In attempting to do it right, we will read hundreds of books and acquire many skills to manoeuvre our way through the often intimidating experience of parenting. While opening our minds to new information is paramount in increasing human potential, our leaning on it at the expense of our own innate abilities is incapacitating. And not only do we lean but we use the concepts to serve our hidden motives. We are afraid of ourselves as parents, so we use conscious parenting skills to be, not conscious, but safe. Indeed we are finding new ways to abandon our responsibility, our authority, and hand it over to someone else. In the end, when all parenting modalities have been learned, every trick used, we come to see one thing: children learn not by what we say but by who we are. So what is authority? From my perspective it is composed of two aspects: Who we are and sovereignty. The dictionary defines sovereignty as:

1) the position of authority
2) ability to be independent of outside authority or not governed by another.

The ability to truly be ourselves and not give ourselves over to another; this is authority. It is under threat within this consciousness movement, not by fault of the movement, but at the hands of our unquestioned motives. It is under threat because Who We Are consists of the full gamut of being human, in all its perfect imperfections. In the name of perfection and consciousness we deny our darker half, leaving us with only half of who we are. When we deny the half, we give away our authority. Who We Are is the most important of reference points for our children’s development because it gives them the imprint of how to live within the constant paradox of those imperfections. So that brings us to the next question: if authority is based on who we are, and we are not perfect, then what does authority look like?

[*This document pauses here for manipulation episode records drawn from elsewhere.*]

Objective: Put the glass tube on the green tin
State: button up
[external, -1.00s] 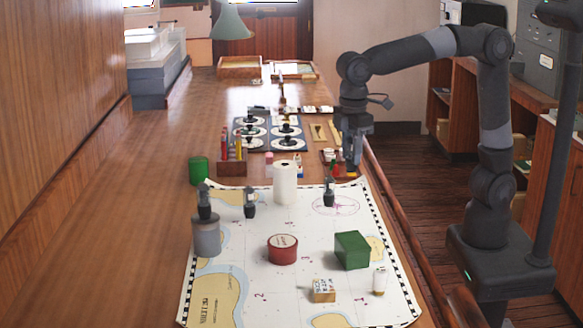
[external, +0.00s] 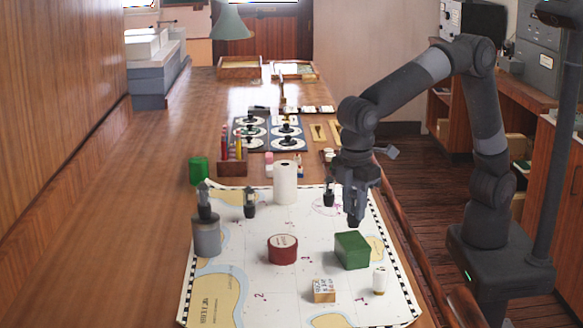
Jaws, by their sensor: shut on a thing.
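My gripper (external: 355,218) points down over the right part of the chart, just behind a green box-shaped tin (external: 352,250). It is shut on something small that the dark fingers mostly hide, which I take to be the glass tube; its shape cannot be made out. The green tin stands on the chart with its flat top bare. A green cylinder (external: 199,170) also stands farther back on the left, off the chart.
On the chart (external: 250,285) stand a dark red round tin (external: 282,250), a small labelled box (external: 323,290), a small white cylinder (external: 379,281), a white roll (external: 285,184), a grey canister (external: 206,236) and dark-topped pieces (external: 250,203). A pencil holder (external: 231,166) stands behind.

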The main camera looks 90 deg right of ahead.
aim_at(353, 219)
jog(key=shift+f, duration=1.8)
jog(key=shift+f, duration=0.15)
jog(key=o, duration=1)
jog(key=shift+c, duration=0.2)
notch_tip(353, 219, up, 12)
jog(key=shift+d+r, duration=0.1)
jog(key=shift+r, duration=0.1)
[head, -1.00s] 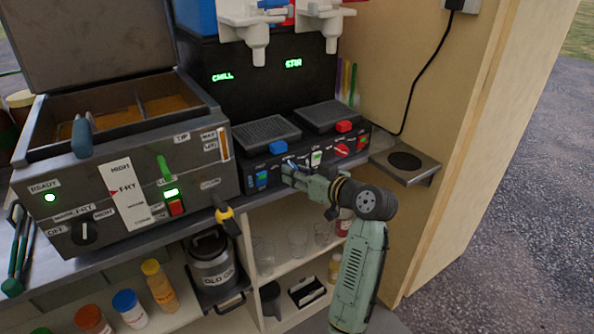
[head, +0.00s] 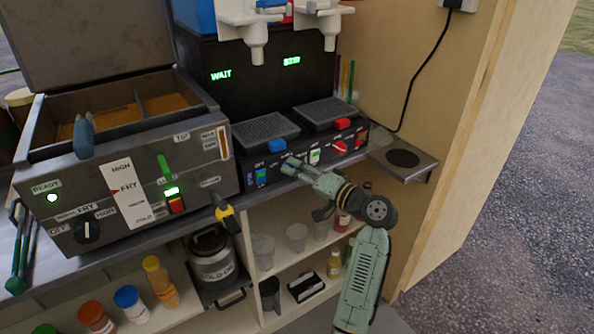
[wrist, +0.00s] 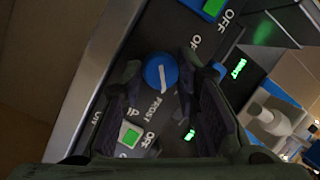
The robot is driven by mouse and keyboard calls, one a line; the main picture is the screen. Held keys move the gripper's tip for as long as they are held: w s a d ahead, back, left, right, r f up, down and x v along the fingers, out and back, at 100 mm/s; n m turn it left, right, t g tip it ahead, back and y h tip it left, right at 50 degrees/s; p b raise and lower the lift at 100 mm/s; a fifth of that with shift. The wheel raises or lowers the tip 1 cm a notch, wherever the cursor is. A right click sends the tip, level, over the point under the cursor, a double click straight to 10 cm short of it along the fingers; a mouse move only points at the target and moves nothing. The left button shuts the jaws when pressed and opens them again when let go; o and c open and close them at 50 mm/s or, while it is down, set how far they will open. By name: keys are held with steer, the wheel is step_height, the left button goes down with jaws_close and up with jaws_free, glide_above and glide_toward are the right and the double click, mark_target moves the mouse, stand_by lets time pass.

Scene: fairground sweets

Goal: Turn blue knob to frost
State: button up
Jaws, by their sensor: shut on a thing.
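The blue knob (wrist: 161,72) shows in the wrist view on the dark front panel of the slush machine (head: 248,184). Its white pointer line lies lengthwise in that view, its lower end towards the word FROST (wrist: 155,106). My gripper (wrist: 160,64) is shut on the knob, one finger on each side. A green display (head: 221,75) above reads WAIT.
A green-lit switch (wrist: 130,134) sits close to my fingers, and a red knob (head: 340,147) is to the right on the panel. The fryer (head: 120,205) stands to the left. Glasses (head: 297,236) are on the shelf below.

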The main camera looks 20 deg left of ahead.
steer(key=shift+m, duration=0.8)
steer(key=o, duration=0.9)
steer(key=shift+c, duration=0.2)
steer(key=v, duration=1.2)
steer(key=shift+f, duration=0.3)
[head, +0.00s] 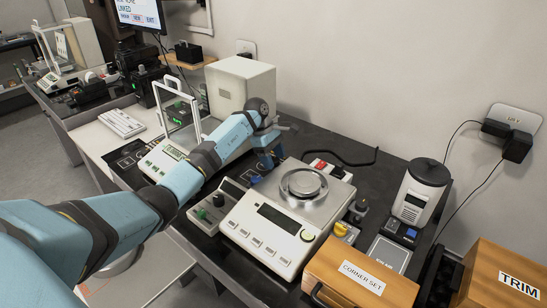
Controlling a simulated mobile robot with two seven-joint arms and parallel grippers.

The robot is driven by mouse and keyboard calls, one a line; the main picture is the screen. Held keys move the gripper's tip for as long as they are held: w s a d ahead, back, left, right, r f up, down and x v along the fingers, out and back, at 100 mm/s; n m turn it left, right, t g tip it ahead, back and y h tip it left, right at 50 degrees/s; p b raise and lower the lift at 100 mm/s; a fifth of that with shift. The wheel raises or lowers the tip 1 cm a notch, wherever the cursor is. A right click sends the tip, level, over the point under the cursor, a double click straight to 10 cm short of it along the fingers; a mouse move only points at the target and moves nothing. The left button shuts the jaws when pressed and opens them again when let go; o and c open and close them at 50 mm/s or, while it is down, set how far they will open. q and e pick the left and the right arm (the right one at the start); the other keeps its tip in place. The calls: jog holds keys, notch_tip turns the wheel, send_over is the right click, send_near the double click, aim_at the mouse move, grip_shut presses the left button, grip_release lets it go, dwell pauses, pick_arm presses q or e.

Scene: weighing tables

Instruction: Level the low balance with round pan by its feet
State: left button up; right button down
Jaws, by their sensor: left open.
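The low balance with a round pan (262,228) stands on the dark bench in the middle of the head view. Its round metal pan (303,184) sits on top, and a dark display and a row of keys are on its front. A small round yellow-green spot (307,236), perhaps the level bubble, shows at the front right corner. Its feet are hidden or too small to tell. My left gripper (269,161) is open, pointing down just behind the balance's left rear corner; its fingertips are partly hidden and contact cannot be told. My right gripper is not in view.
A glass-shielded balance (163,160) and a white box (241,85) stand behind my arm. A control box with a green knob (212,207) stands left of the low balance. A wooden "CORNER SET" box (345,280) and a grey-white device (416,196) stand to the right.

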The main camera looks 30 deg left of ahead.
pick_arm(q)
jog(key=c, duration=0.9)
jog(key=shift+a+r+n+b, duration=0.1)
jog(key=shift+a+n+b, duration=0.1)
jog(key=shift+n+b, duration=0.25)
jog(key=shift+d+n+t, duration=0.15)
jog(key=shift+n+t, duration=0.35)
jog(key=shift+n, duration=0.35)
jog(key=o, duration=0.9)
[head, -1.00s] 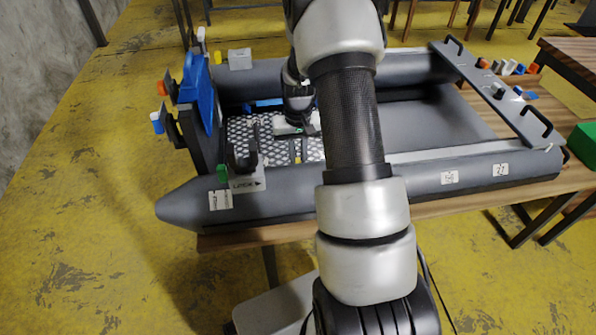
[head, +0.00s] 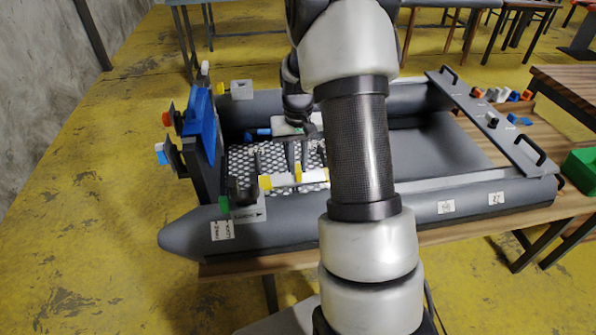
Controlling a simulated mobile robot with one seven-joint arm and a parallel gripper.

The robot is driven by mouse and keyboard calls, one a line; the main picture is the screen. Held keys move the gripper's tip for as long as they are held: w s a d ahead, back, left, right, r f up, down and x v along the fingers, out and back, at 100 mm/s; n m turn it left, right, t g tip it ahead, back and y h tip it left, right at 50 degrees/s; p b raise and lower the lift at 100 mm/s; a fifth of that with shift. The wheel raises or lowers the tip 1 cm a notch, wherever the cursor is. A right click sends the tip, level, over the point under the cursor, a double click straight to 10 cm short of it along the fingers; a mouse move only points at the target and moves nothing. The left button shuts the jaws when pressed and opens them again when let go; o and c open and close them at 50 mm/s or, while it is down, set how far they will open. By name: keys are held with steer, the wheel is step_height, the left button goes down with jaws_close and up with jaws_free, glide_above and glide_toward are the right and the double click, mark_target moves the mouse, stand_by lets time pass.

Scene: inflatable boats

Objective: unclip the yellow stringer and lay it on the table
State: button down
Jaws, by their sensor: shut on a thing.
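The yellow stringer (head: 283,180) is a white bar with a yellow left end and a yellow grip piece near its middle. The bar appears raised off the floor, but the gap is hard to judge. The table (head: 290,257) shows as a wooden strip in front of the boat.
The boat's grey front tube (head: 400,212) lies between the stringer and the table's front edge. A dark transom with a blue part (head: 202,120) stands at left. A dark block (head: 243,190) sits close to the bar's left end. A green bin (head: 582,172) is at right.

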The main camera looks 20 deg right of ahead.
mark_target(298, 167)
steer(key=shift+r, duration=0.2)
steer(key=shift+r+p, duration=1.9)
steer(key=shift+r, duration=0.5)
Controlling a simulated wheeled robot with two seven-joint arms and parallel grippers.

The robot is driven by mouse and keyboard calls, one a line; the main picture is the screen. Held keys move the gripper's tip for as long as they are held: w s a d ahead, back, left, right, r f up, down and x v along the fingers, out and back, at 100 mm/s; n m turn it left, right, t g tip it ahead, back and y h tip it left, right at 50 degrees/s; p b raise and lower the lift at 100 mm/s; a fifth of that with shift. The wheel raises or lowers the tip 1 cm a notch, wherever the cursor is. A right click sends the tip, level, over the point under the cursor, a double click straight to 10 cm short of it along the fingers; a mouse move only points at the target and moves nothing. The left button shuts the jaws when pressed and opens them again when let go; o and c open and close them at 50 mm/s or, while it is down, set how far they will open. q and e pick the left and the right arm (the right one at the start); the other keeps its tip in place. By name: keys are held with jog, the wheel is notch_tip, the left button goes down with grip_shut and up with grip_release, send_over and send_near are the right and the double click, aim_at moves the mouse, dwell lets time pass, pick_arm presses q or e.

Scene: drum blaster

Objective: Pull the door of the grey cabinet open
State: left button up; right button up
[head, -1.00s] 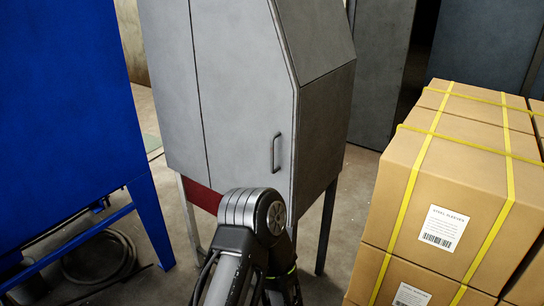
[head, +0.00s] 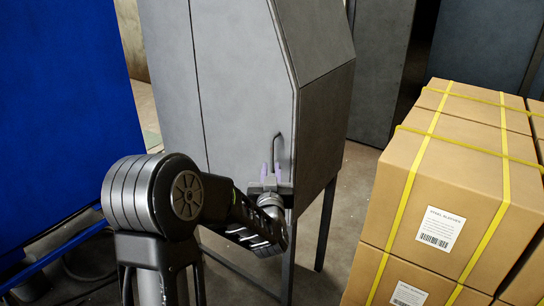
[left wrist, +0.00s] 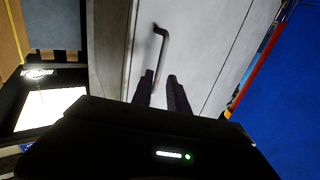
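The grey cabinet (head: 170,90) stands on legs in the middle of the head view. Its door (head: 240,95) looks shut and carries a dark bar handle (head: 277,150) near its right edge. My left gripper (head: 271,170) is at the lower part of this handle, its two fingers pointing at the door. In the left wrist view the handle (left wrist: 164,42) lies ahead of the fingertips (left wrist: 160,76). The fingers are apart with a gap between them. The handle's lower end is hidden or close to the fingers, and I cannot tell whether they touch it. My right gripper is not in view.
Strapped cardboard boxes (head: 440,190) are stacked at the right, apart from the cabinet. A blue machine (head: 65,100) stands at the left. Bare floor (head: 350,190) lies between the cabinet and the boxes.

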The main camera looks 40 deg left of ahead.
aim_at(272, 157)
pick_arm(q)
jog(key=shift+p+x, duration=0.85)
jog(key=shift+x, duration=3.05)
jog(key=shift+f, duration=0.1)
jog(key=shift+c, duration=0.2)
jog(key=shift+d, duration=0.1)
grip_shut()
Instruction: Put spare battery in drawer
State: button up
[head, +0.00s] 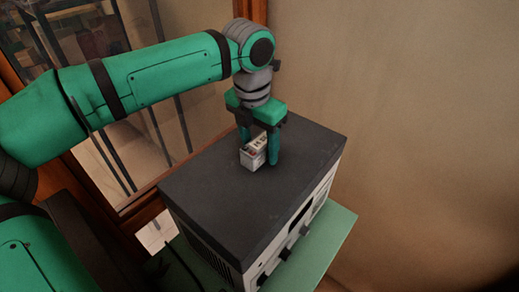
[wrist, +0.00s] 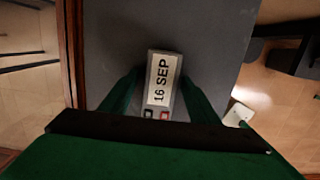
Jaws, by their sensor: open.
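The battery (head: 252,157) is a small pale block standing on the dark top of a box-shaped unit. In the wrist view the battery (wrist: 163,72) shows a "16 SEP" label, with a black and a red terminal at its near end. My gripper (head: 260,148) is pointing down over the battery, open, with one finger on each side of it. In the wrist view my gripper (wrist: 161,84) also straddles the battery; whether the fingers touch it I cannot tell. I can make out no drawer in either view.
The unit (head: 205,185) has a dark flat top and a light front panel with knobs. It stands on a green surface (head: 335,232).

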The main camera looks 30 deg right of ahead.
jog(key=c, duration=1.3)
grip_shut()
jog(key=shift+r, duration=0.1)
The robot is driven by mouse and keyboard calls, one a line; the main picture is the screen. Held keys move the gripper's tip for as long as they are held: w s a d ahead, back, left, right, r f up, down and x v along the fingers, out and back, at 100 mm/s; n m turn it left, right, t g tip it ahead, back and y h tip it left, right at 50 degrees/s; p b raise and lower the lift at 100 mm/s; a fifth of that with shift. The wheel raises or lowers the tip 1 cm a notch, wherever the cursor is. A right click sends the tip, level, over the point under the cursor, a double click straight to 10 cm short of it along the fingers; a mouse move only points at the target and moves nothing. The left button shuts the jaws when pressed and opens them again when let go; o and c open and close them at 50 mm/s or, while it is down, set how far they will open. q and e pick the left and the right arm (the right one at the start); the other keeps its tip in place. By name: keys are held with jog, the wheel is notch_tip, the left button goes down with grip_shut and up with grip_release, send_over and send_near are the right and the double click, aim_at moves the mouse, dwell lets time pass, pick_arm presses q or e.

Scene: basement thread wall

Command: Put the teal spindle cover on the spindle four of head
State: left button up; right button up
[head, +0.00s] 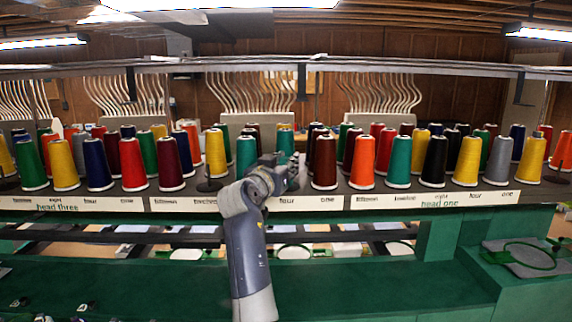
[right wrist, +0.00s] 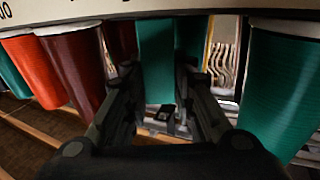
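In the head view my right gripper (head: 285,175) is at the front row of head two, above the printed word four (head: 288,201). It largely hides the cover there, and the spindle and the cover's lower end cannot be made out. My left gripper is not in view.
A teal cone (head: 246,155) stands just left of the gripper; maroon (head: 324,163) and orange (head: 362,162) cones stand to its right. More cones fill the row behind. A bare spindle (head: 210,183) stands farther left. A green machine bed (head: 130,285) lies in front.

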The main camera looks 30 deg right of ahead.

Because real authority is based on each person’s uniqueness, then a formula for what it looks like can never be made. We can describe it rather from what it is not. It is not a capacity to bend in order to serve ulterior motives, our children’s or ours. It is not manipulating the child (suppression) nor is it manipulating circumstances (permissiveness) in order to relieve our discomfort. It is not blame, shame or coercion, as authority would have no need for these. It is humility in the face of those things showing up ’cause that is what happens when you let yourself be you and it is to be welcomed as the raw material for our increasing authority. Authority would look like firmly, unashamedly and humbly being oneself. All of it. Trusting the capacity to govern another based on one’s ability to govern oneself.

I have two favourite authoritarian examples in my life growing up: my godmother and Mr. Dudly, the vice-principal at my school. They were immense uncompromising presences. If I crossed the boundaries around them, I knew I was in trouble. I liked that. I liked that I deserved such expectations. I liked the order in which they kept the universe around me. I liked how the mean boys at school didn’t get away with anything from Mr. Dudley and how safe that made me feel. I also felt respected by them, as I respected them. Their firmness never needed shame or blame to hoist itself upon, it was just firm and I mean really firm. And most interesting of all, their values were not necessarily like mine (my godmother insisted on clean fingernails, Mr. Dudly was against hat-wearing) but it was the authority that supported me, regardless of values.

Self-authority and authority over our children is the anchor to which all other aspects of parenting are tied. When wielded responsibly it gives children the safe parameters within which to relax and grow into their own authority, their own sovereignty. Sovereign initiation happens when the parameters are pushed loose with maturity. Without the parameters they miss the essential initiation of Who They Are. Without firm parameters, our children are forced to scream and whine, desperately looking for the reference point from which to grow and initiate themselves. Quite simply, if we don’t claim our authority, how can they?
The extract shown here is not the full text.